Friday, November 27, 2009

The three syllables of happiness

“Listen to this!” my husband exclaimed recently.

My head snapped up from my book. An exclamation from him usually signals something pretty freaking spectacular, like the sun rising in the west or an early start to ski season.

“To be happy, every human being needs love, a purpose, and something to look forward to,” he quoted from the novel in his hands.

It struck us both as one of those universal truths that you recognize right away – as soon as someone else says it.

Of all the people I know, the happiest are those who have all three things. Those with only two are restless, or worse; love alone cannot create happiness.

I know people in their 80s who are happy because they have good friends, they want to finish writing their books, and they’re looking forward to Christmas dinner with their families (or at least to Christmas dinner). I know people much younger who chafe at their lives; they don’t know what they want to do, so they can neither do it nor look forward to doing it.

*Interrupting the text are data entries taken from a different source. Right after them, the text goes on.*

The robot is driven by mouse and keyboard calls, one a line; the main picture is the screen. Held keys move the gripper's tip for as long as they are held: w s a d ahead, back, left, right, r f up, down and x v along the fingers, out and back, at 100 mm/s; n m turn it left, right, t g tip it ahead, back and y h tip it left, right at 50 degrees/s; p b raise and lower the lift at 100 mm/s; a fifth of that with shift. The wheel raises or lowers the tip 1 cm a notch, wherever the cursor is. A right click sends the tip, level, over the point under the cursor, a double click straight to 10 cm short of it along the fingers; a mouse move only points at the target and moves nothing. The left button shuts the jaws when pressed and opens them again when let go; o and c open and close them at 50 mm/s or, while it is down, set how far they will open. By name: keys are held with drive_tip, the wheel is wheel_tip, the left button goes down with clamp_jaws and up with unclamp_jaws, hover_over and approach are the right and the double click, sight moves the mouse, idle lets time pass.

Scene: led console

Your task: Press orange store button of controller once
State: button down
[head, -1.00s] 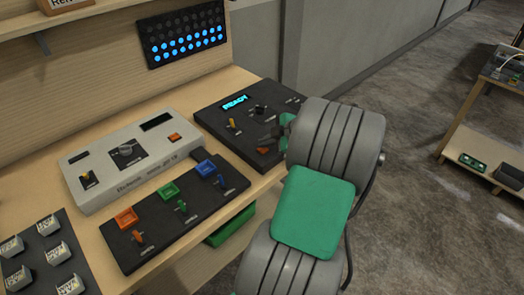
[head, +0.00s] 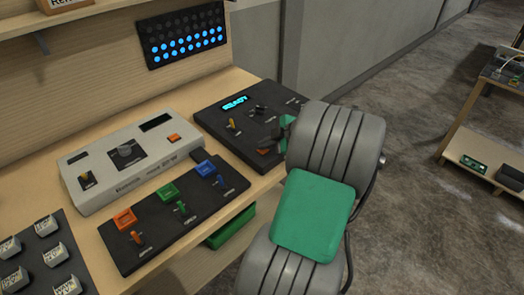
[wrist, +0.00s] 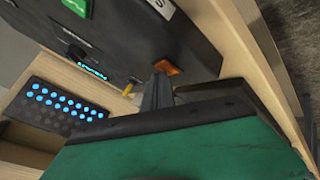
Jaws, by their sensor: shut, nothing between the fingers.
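The controller (head: 221,123) is a dark box with a lit "READY" display (head: 235,102), at the back right of the bench. Its orange button (wrist: 167,68) shows in the wrist view.
A pale console (head: 110,175) with a small orange button (head: 173,138) stands to the left. In front is a black panel (head: 155,245) with orange, green and blue buttons and levers. A blue-lit panel (head: 183,35) hangs on the wall.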

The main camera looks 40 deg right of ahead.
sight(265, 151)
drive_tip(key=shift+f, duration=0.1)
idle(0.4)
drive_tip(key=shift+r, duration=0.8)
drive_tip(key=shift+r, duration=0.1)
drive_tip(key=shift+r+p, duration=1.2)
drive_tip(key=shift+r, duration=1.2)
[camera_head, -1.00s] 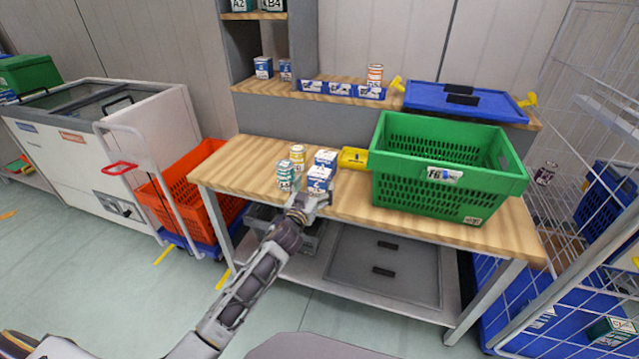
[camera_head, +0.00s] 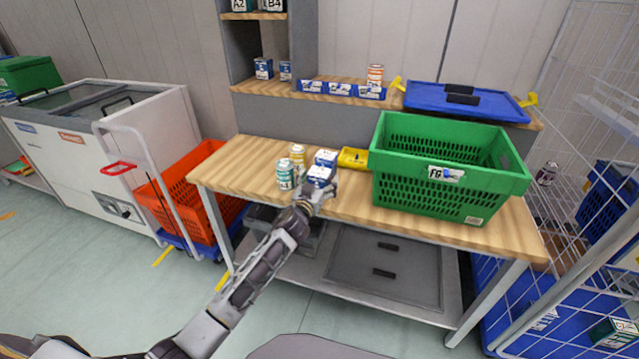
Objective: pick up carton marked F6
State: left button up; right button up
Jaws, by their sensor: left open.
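Two blue-and-white cartons stand on the wooden table (camera_head: 232,163): a front carton (camera_head: 318,174) and a back carton (camera_head: 327,158) right behind it. Their printed marks are too small to read, so I cannot tell which is F6. My left gripper (camera_head: 321,187) is open at the near side of the front carton and hides its lower part. I cannot tell whether the fingers touch it. The green crate (camera_head: 415,190) on the right of the table bears a label that looks like F6. My right gripper is out of view.
A green-and-white can (camera_head: 285,175) and a yellow can (camera_head: 298,157) stand close left of the cartons. A small yellow tray (camera_head: 353,157) lies behind right. An orange crate (camera_head: 175,205) on a trolley is left of the table. The table's left end is clear.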

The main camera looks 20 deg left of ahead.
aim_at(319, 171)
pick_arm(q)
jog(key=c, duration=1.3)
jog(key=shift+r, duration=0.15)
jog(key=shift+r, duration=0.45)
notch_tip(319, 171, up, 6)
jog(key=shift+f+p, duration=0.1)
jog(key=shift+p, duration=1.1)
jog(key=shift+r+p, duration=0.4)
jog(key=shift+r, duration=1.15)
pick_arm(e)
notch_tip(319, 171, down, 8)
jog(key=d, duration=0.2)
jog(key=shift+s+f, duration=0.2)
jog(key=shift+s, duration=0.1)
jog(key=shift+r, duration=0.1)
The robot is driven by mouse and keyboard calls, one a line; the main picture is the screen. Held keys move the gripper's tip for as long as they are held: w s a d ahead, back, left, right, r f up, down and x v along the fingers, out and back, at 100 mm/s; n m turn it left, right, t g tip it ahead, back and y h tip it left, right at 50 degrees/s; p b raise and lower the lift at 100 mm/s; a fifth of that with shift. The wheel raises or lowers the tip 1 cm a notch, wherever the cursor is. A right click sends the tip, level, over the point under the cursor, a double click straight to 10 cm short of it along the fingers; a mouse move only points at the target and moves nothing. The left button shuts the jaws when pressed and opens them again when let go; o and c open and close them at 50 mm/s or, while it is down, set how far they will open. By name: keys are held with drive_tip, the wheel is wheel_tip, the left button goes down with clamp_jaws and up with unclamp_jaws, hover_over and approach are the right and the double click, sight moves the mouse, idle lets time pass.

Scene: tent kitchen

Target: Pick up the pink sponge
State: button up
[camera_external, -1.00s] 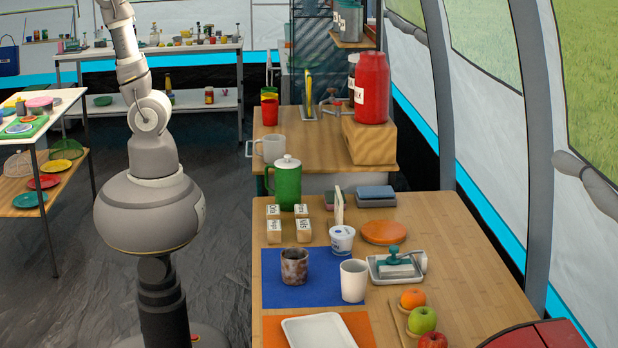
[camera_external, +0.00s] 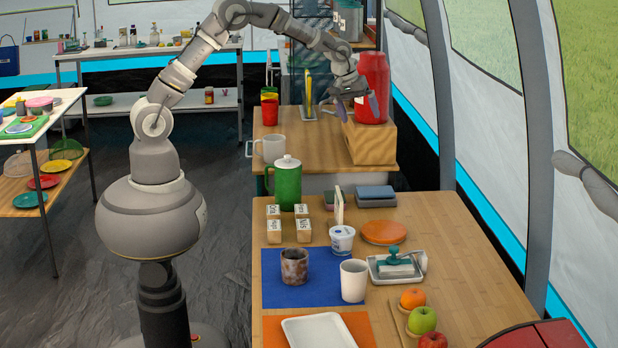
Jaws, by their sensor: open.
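I cannot make out a clearly pink sponge in this view. A blue-grey, sponge-like stack (camera_external: 376,193) lies at the back of the near wooden table. A smaller greenish-grey block (camera_external: 329,200) lies left of it, partly hidden by an upright pale board (camera_external: 339,206). My gripper (camera_external: 357,109) is open and points downward. It shows in front of the red jar, above the wooden block and higher in the picture than the blue-grey stack. I see nothing between its fingers.
The red jar (camera_external: 372,82) stands on a wooden block (camera_external: 370,144). A green pitcher (camera_external: 288,184), white tub (camera_external: 342,239), orange-brown disc (camera_external: 384,232) and white cup (camera_external: 353,281) crowd the near table (camera_external: 460,260). Its right side is mostly clear.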

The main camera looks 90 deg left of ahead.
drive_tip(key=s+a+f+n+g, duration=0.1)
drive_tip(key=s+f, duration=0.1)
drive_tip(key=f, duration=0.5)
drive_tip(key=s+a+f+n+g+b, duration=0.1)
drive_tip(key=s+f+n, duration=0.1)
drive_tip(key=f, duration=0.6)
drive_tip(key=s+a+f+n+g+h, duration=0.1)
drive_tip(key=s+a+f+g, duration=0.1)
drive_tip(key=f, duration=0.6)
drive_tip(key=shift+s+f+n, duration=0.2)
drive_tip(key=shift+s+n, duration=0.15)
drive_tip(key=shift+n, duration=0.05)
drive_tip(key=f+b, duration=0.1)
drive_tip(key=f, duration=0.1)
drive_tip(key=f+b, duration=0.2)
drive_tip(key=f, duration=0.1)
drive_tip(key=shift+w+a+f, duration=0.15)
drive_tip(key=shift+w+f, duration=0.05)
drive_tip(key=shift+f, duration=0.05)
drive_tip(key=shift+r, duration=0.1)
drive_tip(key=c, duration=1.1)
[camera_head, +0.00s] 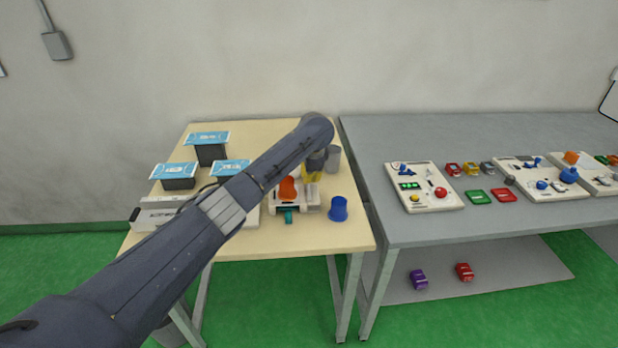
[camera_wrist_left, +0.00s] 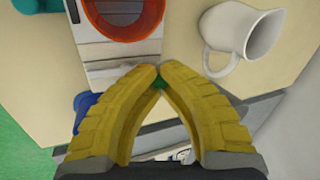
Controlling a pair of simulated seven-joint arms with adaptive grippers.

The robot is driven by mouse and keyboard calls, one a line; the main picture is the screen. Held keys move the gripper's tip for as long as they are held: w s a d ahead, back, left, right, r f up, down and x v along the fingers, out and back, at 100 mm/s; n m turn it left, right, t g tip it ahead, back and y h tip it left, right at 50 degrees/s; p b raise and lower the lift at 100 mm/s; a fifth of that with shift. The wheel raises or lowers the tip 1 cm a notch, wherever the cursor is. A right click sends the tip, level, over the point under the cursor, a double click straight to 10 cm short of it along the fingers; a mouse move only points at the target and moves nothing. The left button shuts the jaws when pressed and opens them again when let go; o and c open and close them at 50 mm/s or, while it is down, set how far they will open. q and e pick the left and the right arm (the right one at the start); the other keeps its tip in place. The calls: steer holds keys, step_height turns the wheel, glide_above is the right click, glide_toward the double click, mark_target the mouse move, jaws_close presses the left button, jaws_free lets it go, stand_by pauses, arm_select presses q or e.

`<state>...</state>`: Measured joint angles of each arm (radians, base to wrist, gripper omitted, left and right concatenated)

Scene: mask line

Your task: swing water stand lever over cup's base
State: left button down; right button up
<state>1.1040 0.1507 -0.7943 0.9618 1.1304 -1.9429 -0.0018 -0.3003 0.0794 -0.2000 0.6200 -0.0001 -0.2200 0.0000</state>
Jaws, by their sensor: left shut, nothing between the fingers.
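A white stand (camera_head: 308,203) with an orange part (camera_head: 288,189) and a teal piece (camera_head: 289,217) at its front is on the wooden table. The left wrist view shows the white stand (camera_wrist_left: 117,52), its orange ring (camera_wrist_left: 128,27) and a bit of teal (camera_wrist_left: 30,5). A blue cup (camera_head: 338,209) stands to its right; a blue edge (camera_wrist_left: 84,103) shows in the wrist view. A pale mug with a handle (camera_wrist_left: 230,28) is behind the stand (camera_head: 333,158). My left gripper (camera_head: 311,176) points down by the stand, its yellow fingertips (camera_wrist_left: 158,78) together and empty. My right gripper is out of view.
Black boxes with blue-and-white tops (camera_head: 211,155) and a white device (camera_head: 153,215) are on the left of the wooden table. A grey table (camera_head: 400,230) with several button panels (camera_head: 424,187) stands to the right. My left arm hides part of the table.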

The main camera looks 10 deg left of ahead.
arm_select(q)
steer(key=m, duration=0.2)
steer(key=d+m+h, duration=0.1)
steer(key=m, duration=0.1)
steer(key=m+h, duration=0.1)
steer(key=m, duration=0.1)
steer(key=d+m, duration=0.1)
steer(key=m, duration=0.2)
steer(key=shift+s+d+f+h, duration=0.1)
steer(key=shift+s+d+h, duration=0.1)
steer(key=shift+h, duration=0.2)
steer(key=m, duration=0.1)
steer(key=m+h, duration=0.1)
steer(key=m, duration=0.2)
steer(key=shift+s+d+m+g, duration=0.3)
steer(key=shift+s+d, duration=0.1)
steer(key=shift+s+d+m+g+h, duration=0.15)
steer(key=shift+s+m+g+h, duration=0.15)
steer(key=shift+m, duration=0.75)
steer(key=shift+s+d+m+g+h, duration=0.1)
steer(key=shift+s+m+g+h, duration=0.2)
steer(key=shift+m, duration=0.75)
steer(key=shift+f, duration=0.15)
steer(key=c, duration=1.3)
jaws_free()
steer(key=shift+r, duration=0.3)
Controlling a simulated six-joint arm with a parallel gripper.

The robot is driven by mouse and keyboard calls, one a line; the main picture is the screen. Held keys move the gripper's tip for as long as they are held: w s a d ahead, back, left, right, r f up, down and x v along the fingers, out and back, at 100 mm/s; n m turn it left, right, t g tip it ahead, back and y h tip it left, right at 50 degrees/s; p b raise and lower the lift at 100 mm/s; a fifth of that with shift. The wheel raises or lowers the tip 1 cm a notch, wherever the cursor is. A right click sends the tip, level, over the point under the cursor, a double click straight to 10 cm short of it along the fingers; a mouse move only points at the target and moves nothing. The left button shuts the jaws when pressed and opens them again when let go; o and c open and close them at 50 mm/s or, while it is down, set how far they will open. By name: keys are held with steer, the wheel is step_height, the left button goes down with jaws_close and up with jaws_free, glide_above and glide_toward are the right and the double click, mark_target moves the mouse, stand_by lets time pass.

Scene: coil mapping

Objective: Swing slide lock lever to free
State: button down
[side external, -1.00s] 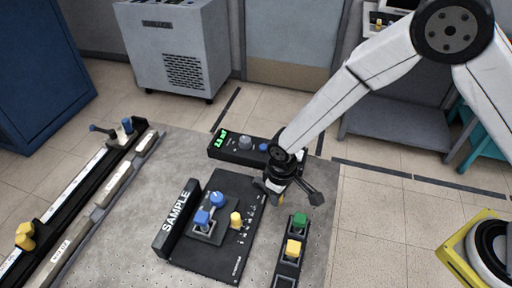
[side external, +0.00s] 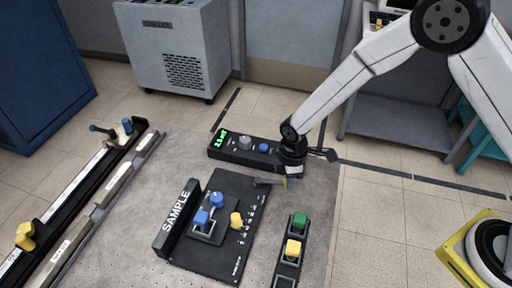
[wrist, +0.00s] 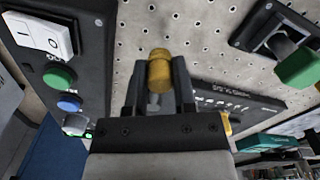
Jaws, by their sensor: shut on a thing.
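My gripper (wrist: 160,78) is shut on a yellow-brown, peg-like piece (wrist: 160,72) with a rounded end, held between its two dark fingers. In the side view my gripper (side external: 268,182) is low beside the top right corner of the black sample plate (side external: 225,255). I cannot tell there whether it touches the plate. On the plate are two blue knobs (side external: 202,217) and a yellow knob (side external: 236,220). At the left, a long rail (side external: 75,195) carries a dark lever (side external: 100,130), a blue knob (side external: 127,124) and a yellow knob (side external: 25,236). I cannot tell which part is the slide lock lever.
A black control box (side external: 240,148) with a green display stands behind my gripper. A block (side external: 292,250) with green and yellow buttons is at the front right.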

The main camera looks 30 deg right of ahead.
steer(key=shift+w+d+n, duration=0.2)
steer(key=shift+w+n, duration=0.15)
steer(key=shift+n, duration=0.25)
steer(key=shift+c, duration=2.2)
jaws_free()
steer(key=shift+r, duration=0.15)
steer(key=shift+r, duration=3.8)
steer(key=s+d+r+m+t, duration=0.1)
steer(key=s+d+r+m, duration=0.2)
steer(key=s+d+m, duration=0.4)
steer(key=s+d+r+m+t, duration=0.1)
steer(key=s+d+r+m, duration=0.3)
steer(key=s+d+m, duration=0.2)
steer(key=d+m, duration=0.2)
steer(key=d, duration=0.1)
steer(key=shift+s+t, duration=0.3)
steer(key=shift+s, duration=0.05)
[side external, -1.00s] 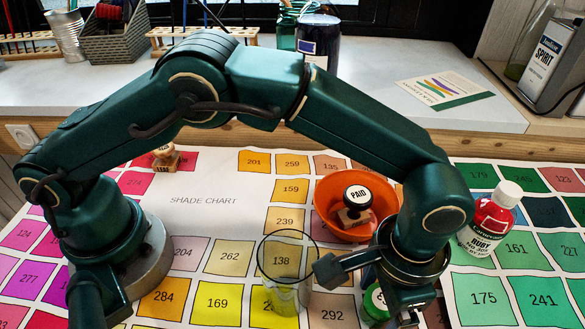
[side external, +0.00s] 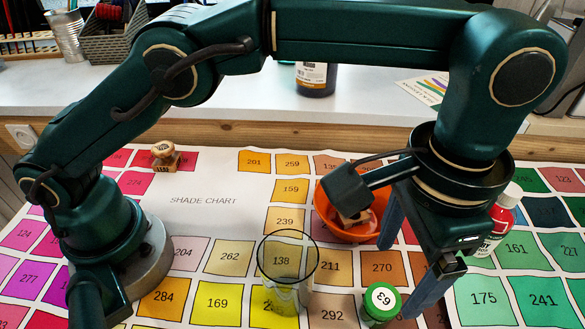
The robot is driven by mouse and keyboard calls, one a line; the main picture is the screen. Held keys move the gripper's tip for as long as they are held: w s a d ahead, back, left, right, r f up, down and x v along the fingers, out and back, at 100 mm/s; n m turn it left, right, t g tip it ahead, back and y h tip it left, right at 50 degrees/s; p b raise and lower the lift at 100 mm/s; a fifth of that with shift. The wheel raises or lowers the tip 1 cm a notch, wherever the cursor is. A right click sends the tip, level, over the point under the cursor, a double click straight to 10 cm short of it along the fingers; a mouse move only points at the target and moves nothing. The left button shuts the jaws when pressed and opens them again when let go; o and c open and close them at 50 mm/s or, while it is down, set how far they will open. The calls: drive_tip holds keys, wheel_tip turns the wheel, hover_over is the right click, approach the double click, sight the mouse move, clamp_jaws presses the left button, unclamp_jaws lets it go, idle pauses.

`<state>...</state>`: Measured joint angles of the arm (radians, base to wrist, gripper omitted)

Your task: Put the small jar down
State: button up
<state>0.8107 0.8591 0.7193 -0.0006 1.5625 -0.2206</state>
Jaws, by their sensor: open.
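The small jar (side external: 381,303) has a green rim and a white round label marked with a number. It stands upright on the shade chart (side external: 203,201), at the front, right of the glass beaker. My gripper (side external: 402,278) is open and empty, with its two fingers spread above and to the right of the jar. The fingers look apart from the jar.
A clear glass (side external: 289,272) stands just left of the jar. A red bottle (side external: 502,222) stands at the right. Another stamp (side external: 165,155) stands at the back left.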

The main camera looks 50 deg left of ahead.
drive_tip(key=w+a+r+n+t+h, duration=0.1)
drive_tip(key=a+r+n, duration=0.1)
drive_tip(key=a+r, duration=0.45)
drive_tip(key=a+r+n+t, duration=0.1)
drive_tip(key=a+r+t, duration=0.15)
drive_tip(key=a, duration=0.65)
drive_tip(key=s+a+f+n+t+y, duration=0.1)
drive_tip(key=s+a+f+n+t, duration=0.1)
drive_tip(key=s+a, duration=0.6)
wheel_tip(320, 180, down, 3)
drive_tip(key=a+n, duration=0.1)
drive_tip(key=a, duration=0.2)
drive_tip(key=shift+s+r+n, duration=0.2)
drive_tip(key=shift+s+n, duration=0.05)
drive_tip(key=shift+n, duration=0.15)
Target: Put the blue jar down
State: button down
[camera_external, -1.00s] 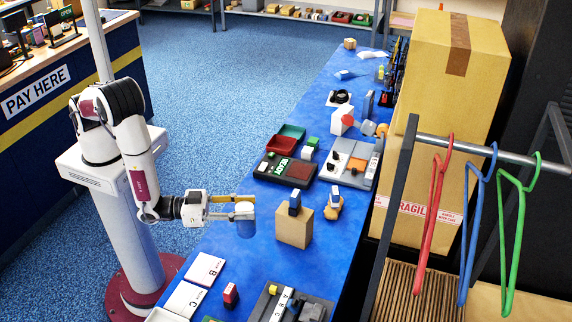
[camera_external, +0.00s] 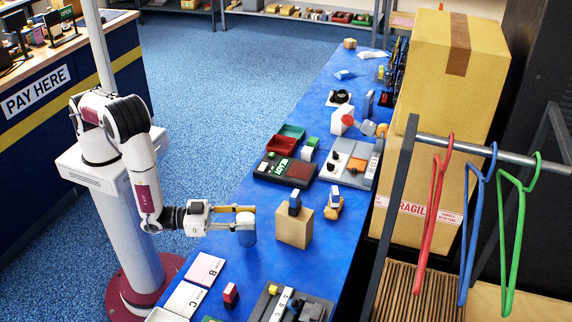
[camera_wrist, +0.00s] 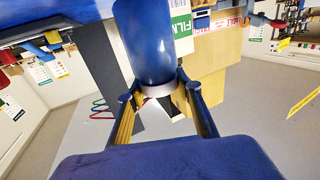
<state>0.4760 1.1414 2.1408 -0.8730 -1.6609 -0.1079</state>
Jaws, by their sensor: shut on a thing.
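The blue jar (camera_external: 246,237) hangs upright below my gripper (camera_external: 243,215), over the blue tabletop (camera_external: 262,262). My gripper is shut on the jar near its top end. In the wrist view, the jar (camera_wrist: 145,45) extends away from the fingers. A pale band or lid (camera_wrist: 158,90) sits between the fingertips of my gripper (camera_wrist: 157,97). I cannot tell whether the jar's base touches the tabletop, since jar and table are both blue.
A cardboard box (camera_external: 294,228) with a small blue-and-white block on top stands just right of the jar. Cards marked B (camera_external: 206,268) and C (camera_external: 186,299) lie at the lower left. A red block (camera_external: 231,293) stands in front. Dark READY tray (camera_external: 285,170) lies behind.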

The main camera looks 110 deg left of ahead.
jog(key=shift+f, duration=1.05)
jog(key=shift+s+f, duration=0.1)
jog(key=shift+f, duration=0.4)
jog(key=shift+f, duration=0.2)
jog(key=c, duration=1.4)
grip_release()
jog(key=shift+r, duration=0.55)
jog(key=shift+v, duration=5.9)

In the books I read and the movies I watch – and in plays and music, too, for that matter – the stories usually exist because at least one of the three elements is missing.

The movie Revolutionary Road, set in the 1950s, perfectly illustrated for me what can happen when a couple of the puzzle pieces are missing. (Spoiler alert.)

Frank had a suburban life and a job he disliked, but no clear ambition, no dream except to go to Paris some day. His wife April had the love of her husband and children but her life’s goal – to be an actress – was shattered when she discovered on stage that she’s a terrible actor.

With that dream gone, she created a new one: the family would move to Paris, she would get a job to support them, and Frank would be free to discover his purpose. However, when Frank got a better job, he decided that loving and supporting his family were, in fact, his purpose and what he looked forward to doing. April was bereft again.

Looking at life and stories this way helped clarify a few things for me. Like that hollow feeling when our chicks fly the nest and our purpose as parents changes drastically. The fear with which we face old age, when we’ll be jobless and we’ll think more about sore joints than smoking them.

Sometimes I’m a little shaky on my purpose, but I have wonderful friends and family and even on my most Eeyore-ish days I look forward to something: there will always be another fantastic story to read; popcorn makes every movie better; and my office window faces east, so each morning that I show up for work, there’s a sunrise.